I'm mainly writing this here so I've got something to refer to.
I've got the base system running how I like now. It boots, starts the USB gadget serial and ethernet, and registers a link-local IP address. I've got AVAHI running, so I can find the board by hostname. So far so good. Boot time is currently sitting between 10-12 seconds.
Next I wanted to free up the serial port (i.e. no console logging on the serial port). It works OK, as long as you never ever use the serial port!
- if the kernel console uses the serial port: OK!
- If no-one ever uses the serial port: OK!
- If the kernel console doesn't use the serial port, but you later open it with minicom, picocom or whatever: System hang!

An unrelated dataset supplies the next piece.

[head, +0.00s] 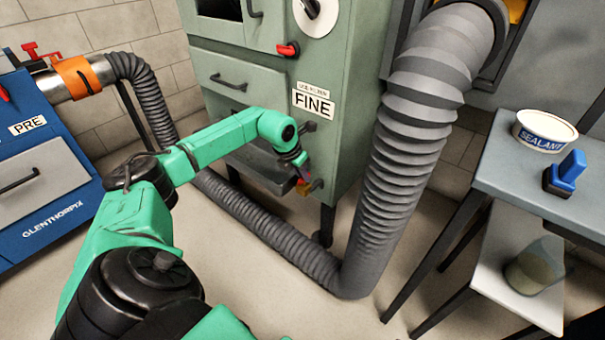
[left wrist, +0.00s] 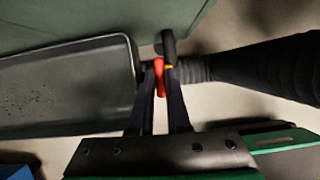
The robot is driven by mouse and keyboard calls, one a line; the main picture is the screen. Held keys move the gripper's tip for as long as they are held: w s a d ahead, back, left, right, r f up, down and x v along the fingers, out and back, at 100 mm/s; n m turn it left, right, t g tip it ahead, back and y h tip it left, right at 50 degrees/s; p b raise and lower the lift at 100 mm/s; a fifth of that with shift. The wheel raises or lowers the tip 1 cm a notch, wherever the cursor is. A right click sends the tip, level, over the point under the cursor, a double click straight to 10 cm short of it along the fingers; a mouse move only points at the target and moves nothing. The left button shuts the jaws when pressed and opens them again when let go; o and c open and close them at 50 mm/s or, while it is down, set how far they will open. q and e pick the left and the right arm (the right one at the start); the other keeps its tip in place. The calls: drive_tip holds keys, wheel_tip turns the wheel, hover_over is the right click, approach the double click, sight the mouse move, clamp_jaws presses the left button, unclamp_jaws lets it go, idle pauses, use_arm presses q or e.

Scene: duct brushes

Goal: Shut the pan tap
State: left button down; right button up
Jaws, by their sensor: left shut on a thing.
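The pan (left wrist: 70,85) is a dark shallow tray with specks on its floor, low under the green cabinet (head: 255,75) labelled FINE. The tap's full body and exact angle cannot be made out.
A thick grey ribbed duct (head: 415,130) runs down beside the cabinet and along the floor. A blue PRE unit (head: 40,165) stands left. A table (head: 510,165) at right holds a sealant tub (head: 545,132) and a blue-handled brush (head: 567,172); a jar (head: 535,265) sits below.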

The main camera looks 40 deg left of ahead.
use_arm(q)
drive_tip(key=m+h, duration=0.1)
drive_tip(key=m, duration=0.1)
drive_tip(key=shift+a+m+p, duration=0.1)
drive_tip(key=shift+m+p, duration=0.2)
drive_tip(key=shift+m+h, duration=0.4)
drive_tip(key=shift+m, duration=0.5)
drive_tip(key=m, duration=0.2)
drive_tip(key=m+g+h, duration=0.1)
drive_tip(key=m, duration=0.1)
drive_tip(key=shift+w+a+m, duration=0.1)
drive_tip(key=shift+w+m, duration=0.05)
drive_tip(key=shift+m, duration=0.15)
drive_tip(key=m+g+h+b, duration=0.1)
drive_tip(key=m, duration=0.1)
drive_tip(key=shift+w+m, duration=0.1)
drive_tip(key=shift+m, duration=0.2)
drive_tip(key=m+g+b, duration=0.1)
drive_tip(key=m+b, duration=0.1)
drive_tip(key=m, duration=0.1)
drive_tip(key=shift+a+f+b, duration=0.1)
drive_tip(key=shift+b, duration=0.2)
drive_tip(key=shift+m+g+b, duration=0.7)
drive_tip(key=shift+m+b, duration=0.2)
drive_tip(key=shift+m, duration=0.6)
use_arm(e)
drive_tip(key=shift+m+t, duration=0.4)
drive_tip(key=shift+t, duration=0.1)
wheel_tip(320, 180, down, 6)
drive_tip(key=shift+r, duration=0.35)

We're talking hard hang, LED doesn't flash any more etc.
I thought the kernel was panicking - but without the serial port console it's impossible to tell. I added some print statements in the relevant parts of the kernel and it looks like it's making it through all of the tty/serial code just fine. It actually crashes *after* minicom exits - this doesn't really match up with a panic. It there were a panic it should happen during the exit sequence.
After some lucky Googling, I found this thread: http://lists.infradead.org/pipermail/linux-arm-kernel/2016-February/406730.html, which indicates that there's a problem with the PLL refcounting, which means the PLL can get turned off when the PL011 (serial) driver isn't in constant use.

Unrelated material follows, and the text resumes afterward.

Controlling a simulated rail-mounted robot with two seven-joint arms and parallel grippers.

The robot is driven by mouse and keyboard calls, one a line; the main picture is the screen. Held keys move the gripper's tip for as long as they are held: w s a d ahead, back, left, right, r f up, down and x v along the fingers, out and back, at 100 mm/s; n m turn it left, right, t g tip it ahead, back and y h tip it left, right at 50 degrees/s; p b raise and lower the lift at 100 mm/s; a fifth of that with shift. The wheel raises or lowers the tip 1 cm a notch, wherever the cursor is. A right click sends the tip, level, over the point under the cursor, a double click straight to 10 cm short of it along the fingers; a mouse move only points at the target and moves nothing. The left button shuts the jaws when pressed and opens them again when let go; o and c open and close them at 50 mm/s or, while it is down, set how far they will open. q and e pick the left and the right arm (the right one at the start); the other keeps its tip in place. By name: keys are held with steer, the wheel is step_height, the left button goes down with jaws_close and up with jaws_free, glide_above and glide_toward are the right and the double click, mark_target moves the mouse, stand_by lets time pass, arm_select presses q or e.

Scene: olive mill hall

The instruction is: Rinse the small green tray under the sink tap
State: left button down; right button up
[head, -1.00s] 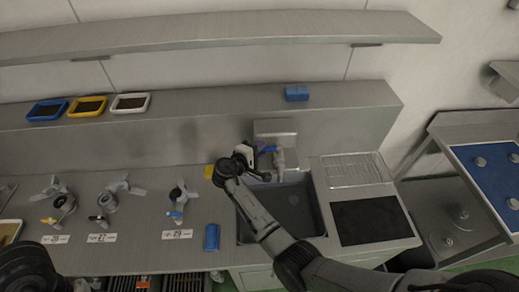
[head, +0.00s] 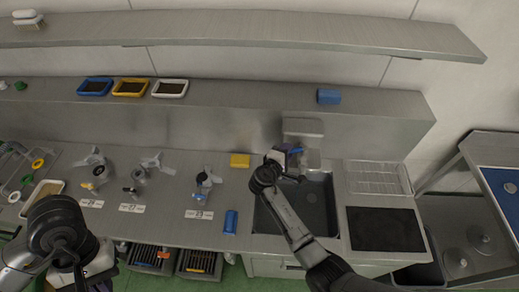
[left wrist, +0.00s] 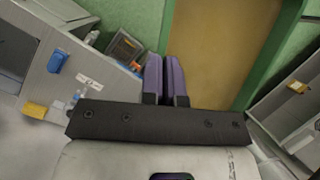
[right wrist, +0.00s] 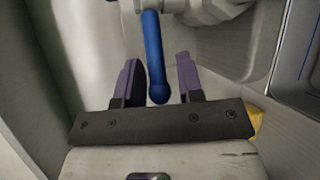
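I see no small green tray in any view. The sink (head: 318,215) is a dark basin in the steel counter, and the tap (head: 309,156) stands at its back edge. My right gripper (head: 284,160) is at the tap. In the right wrist view its purple fingers (right wrist: 160,78) are apart, with the blue tap lever (right wrist: 153,50) between them and gaps on both sides. My left gripper (left wrist: 164,75) is away from the sink at the counter's front left; its fingers are together with nothing visible between them. In the head view its fingertips are hard to make out.
A yellow sponge-like block (head: 240,160) and a blue block (head: 231,222) lie left of the sink. A wire rack (head: 375,177) and black mat (head: 384,229) lie right. Blue (head: 95,79), yellow (head: 131,80) and white (head: 170,80) rimmed trays stand on the ledge. A pale tray (head: 30,211) is far left.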

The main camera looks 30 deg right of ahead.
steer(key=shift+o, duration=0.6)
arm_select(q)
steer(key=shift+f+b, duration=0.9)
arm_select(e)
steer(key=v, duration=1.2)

I commented out the clock reference count decrement in the PL011 driver, and bam! Everything works. So that's not a proper fix but at least I know what the problem is now.
My next step is probably to switch to a 4.5/4.6-rc1 kernel (I'm currently on 4.5-rc7) and see if any of the recent bcm283x clock changes I've seen flying through the mailing list fixes the problem.
What better way to spend a Bank Holiday Monday?